В феврале 1919 года в Берне проходила международная конференция партий II Интернационала. Узнав об этом, русские военнопленные из немецкого лагеря Гарделеген направили туда письмо с просьбой о помощи. Этот документ молчал более полстолетия. Пусть он заговорит теперь[9].

«Господину Председателю социалистической интернациональной конференции в г. Берне.

Мы, русские военнопленные лагеря Гарделеген, в числе четырех с половиной тысяч (4500) человек, обращаемся к Вам, господин Председатель, и всем представителям Бернской конференции с покорнейшей просьбой об оказании содействия в скорейшей отправке нас на Родину. Мы не знаем, по какой причине задержаны и даже на какое время. Все те доводы, которые нам сейчас сообщают, как-то: голод, расстройство железнодорожного сообщения и беспорядки в России, по нашему убеждению, не могут служить причиной нашей задержки, потому что большая часть из нашей военнопленной среды была уже отправлена при тех же условиях, какие существуют и сейчас. Что же касается голода и других лишений, то мы готовы переносить их вместе со своими родными и теми 175 миллионами русских граждан, которые находятся на дорогой и близкой сердцу нашему Родине.

Дальнейшую же задержку нашу мы считаем по отношению к нам насилием, с какой бы стороны это ни исходило. А потому мы еще раз обращаемся к Вам — не оставить нашей просьбы гласом вопиющего в пустыне...

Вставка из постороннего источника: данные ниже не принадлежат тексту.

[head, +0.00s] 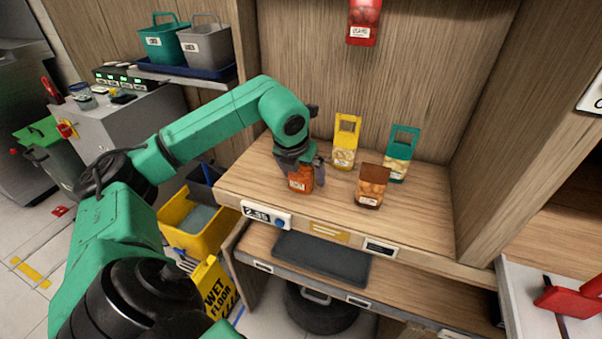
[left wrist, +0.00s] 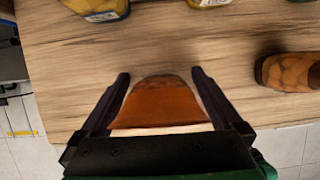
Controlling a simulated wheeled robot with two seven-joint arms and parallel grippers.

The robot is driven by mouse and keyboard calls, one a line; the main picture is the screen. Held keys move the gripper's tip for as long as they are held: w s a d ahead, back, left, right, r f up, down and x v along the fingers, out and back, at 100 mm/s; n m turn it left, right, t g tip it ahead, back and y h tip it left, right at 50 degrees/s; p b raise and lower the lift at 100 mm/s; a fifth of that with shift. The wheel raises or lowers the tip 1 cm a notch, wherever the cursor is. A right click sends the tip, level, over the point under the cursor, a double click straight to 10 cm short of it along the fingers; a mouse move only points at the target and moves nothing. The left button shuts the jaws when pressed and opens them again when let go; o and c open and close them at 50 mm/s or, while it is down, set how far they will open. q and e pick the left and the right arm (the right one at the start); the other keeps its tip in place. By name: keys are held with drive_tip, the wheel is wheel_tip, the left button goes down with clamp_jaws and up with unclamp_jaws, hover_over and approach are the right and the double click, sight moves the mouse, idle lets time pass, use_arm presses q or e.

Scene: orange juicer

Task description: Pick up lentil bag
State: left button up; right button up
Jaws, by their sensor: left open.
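An orange-brown bag with a white label, which looks like the lentil bag (head: 300,182), stands near the front left of the wooden shelf (head: 420,225). My left gripper (head: 302,168) is above and around it in the head view. In the left wrist view the open fingers of the left gripper (left wrist: 160,74) lie one on each side of the bag (left wrist: 158,101), with small gaps visible. The label's words are too small to read surely. My right gripper is not in view.
A brown-topped bag (head: 371,187) stands to the right on the same shelf; it also shows in the left wrist view (left wrist: 290,71). A yellow bag (head: 346,142) and a green bag (head: 401,153) stand behind. A red bag (head: 363,20) is higher up. Bare shelf lies between them.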

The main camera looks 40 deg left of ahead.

За время пребывания в плену мы, русские военнопленные, больше других перенесли лишений и страданий. И теперь, когда уже кончилась война и бывшие наши союзники по оружию и товарищи по плену находятся на Родине, в кругу своих родных и семей, нас, несчастных страдальцев и мучеников произвола старой России и Германии, — каких-нибудь полмиллиона, оставляют еще на неопределенное время и обрекают на новые страдания при тех же условиях, какие были во время войны, в тех же четырех стенах за целой сетью выставленных ружей и штыков. Помощь продуктами и улучшение нашей жизни в лагере нисколько не облегчат нашего страдания и тоски по родине, не уменьшат и не залечат тех ран, которые нанесли нам за время нашего пребывания в плену.